-------- RECORDED INFORMATION

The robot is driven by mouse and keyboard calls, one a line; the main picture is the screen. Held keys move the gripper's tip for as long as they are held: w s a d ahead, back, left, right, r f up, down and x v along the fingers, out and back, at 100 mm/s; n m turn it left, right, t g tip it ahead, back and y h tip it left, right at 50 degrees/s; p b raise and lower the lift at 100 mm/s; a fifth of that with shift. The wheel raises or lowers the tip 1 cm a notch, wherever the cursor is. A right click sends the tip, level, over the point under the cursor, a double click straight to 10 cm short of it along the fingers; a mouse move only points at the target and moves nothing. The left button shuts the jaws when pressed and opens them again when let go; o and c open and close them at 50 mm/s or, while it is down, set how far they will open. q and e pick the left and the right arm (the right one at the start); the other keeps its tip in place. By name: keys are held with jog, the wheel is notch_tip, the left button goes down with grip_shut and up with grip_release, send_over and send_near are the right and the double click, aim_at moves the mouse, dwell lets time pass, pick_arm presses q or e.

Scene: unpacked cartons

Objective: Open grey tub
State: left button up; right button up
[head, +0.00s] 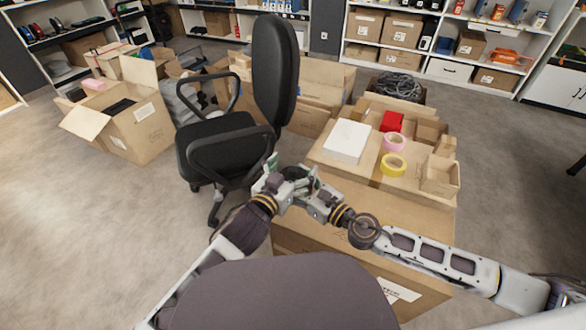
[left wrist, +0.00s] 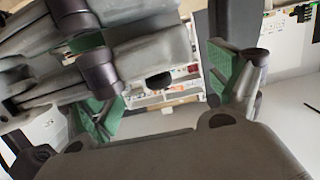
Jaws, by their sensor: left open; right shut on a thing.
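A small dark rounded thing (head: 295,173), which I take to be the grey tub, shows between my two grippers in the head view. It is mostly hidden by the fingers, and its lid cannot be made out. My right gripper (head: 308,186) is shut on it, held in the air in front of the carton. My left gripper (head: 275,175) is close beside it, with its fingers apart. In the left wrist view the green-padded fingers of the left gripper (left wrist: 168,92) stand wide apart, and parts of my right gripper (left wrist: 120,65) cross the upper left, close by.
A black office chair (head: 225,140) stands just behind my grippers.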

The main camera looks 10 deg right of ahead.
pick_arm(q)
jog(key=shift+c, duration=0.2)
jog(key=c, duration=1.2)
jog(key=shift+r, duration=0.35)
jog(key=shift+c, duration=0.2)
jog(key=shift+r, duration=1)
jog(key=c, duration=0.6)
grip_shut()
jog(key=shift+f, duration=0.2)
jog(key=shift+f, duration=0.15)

----------------

Extract the full listing above verbatim; pictures are to be left out of the copy.

The robot is driven by mouse and keyboard calls, one a line; the main picture is the screen. Held keys move the gripper's tip for as long as they are held: w s a d ahead, back, left, right, r f up, down and x v along the fingers, out and back, at 100 mm/s; n m turn it left, right, t g tip it ahead, back and y h tip it left, right at 50 degrees/s; p b raise and lower the lift at 100 mm/s; a fifth of that with shift. The wheel raises or lowers the tip 1 cm a notch, wherever the cursor is. A right click sends the tip, level, over the point under the cursor, a double click straight to 10 cm short of it along the fingers; a mouse move only points at the target and moves nothing. The left button shuts the jaws when pressed and opens them again when let go; o and c open and close them at 50 mm/s or, while it is down, set how far they will open. q and e pick the left and the right arm (the right one at the start); the other keeps its tip in place. By name: keys are held with jog, the wheel is notch_tip, the left button goes down with grip_shut and up with grip_release, send_over and send_near are the right and the double click, aim_at moves the mouse, dwell lets time pass, pick_arm presses q or e.

Scene: unpacked cartons

Objective: Open grey tub
State: left button up; right button up
[head, +0.00s] 
[left wrist, +0.00s] 
Jaws, by their sensor: left open; right shut on a thing.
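A small dark rounded thing (head: 295,173), which I take to be the grey tub, shows between my two grippers in the head view. It is mostly hidden by the fingers, and its lid cannot be made out. My right gripper (head: 308,186) is shut on it, held in the air in front of the carton. My left gripper (head: 275,175) is close beside it, with its fingers apart. In the left wrist view the green-padded fingers of the left gripper (left wrist: 168,92) stand wide apart, and parts of my right gripper (left wrist: 120,65) cross the upper left, close by.
A black office chair (head: 225,140) stands just behind my grippers.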

The main camera looks 10 deg right of ahead.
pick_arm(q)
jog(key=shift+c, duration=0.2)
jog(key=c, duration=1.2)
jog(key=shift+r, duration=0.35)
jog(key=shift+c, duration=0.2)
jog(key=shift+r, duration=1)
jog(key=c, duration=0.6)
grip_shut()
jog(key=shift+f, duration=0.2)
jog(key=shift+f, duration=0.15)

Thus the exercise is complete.